Lamentablemente, la mayor parte de quienes ocupaban las butacas contiguas lo sentían de otra manera. Menudeaban los «chist, chist», los «vale ya» y los «a ver si nos callamos de una vez». Individuos de ambos sexos que durante toda la función habían estado sacando el móvil para incomodarnos con el resplandor de la pantalla dirigían a la chica miradas airadas cada vez que ésta gemía o reía. Algunos eran desagradables; hostiles, incluso. Y no faltaban quienes dirigían sus reproches a los acompañantes de la chica, cual si los hicieran responsables por no taparle la boca. Pensé que debía de ser un mal trago para los abuelos, llevar con toda ilusión a su nieta al teatro y encontrarse con la incomprensión y el malhumor de unos idiotas.
Había una excepción notable, encantadora.
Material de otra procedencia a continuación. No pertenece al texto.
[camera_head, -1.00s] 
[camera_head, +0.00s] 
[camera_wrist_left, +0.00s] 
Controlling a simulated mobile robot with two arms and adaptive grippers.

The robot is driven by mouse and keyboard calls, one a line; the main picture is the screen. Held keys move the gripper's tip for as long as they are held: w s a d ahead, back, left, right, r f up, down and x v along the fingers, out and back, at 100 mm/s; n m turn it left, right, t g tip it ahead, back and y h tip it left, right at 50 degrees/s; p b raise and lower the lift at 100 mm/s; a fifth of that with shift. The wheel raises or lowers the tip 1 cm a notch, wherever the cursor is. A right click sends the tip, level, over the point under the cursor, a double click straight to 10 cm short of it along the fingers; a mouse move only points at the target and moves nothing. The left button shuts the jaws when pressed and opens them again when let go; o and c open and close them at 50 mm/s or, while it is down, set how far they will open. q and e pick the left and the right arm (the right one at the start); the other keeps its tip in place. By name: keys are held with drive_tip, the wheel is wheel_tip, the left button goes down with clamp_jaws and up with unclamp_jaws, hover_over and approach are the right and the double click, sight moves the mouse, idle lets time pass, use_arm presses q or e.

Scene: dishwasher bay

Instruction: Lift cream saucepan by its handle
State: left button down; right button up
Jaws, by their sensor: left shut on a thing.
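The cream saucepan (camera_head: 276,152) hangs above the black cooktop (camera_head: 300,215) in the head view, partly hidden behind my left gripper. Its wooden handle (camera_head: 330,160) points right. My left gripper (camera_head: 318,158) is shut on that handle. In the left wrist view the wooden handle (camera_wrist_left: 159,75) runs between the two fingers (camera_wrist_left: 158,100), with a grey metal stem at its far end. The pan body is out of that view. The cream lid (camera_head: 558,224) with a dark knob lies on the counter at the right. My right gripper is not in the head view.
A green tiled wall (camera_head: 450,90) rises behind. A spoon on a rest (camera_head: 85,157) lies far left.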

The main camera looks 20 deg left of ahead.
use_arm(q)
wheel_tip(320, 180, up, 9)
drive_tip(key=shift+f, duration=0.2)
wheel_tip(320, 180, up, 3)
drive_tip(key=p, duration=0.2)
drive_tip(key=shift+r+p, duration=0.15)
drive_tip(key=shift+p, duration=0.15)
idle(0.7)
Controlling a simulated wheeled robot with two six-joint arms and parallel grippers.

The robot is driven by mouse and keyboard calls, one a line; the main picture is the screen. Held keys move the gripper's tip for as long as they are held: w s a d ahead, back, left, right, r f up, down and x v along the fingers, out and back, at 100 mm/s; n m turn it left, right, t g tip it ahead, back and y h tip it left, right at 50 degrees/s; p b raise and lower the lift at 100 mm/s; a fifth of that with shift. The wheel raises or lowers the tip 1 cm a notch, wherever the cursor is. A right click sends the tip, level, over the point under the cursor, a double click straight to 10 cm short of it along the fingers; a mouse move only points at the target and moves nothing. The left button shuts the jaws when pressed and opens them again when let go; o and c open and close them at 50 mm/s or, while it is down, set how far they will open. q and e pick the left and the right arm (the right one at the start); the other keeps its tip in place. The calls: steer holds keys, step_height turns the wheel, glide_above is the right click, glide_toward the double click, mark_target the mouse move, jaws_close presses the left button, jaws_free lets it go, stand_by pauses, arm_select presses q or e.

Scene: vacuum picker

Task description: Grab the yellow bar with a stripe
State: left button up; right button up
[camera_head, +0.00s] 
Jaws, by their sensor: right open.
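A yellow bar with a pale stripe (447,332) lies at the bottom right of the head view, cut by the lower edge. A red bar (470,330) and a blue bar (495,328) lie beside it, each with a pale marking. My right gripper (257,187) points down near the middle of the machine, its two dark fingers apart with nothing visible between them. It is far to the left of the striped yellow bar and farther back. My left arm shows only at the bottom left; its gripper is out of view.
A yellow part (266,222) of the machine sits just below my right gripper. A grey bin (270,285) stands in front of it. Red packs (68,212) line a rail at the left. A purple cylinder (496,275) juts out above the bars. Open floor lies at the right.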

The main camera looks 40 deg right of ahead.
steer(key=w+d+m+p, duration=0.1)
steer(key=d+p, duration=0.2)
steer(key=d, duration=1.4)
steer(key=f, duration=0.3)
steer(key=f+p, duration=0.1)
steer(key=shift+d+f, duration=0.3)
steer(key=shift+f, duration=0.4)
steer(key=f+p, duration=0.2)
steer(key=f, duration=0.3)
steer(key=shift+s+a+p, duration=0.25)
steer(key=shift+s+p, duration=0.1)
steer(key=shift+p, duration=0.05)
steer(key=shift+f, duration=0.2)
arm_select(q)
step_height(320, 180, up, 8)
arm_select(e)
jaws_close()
En mi fila de butacas, a mi derecha, una joven atractiva y un muchacho alto y bien parecido, sentados juntos, sonreían amables cuando oían reír a la chica extraña, y dirigían miradas reprobadoras a los gruñones aguafiestas que se quejaban de ella. Y al acabar la función, cuando tras los aplausos se encendieron las luces de sala, y los protestones volvieron a sus teléfonos móviles y se fueron con sus niños a hacer puñetas, y la chica, tras aplaudir con viveza feliz miraba a sus abuelos con los ojos empañados de lágrimas, la joven que había estado sentada a mi lado, puesta en pie e inclinada sobre los respaldos de las butacas, se acercó a la chica, diciéndole: «Es una obra estupenda, ¿verdad?… También a mí me ha gustado mucho». Y la abuela, que al verla dirigirse a su nieta se había puesto en guardia, temiendo tal vez alguna impertinencia, se quedó sorprendida y quieta, mirándola fijamente. Y después, poniéndole una mano sobre el brazo, murmuró un «gracias» emocionado.
Salí de aquel teatro con una sonrisa que aún no se desvanece del todo. Al fin y al cabo, pensé, el mundo es tal como nosotros lo hacemos.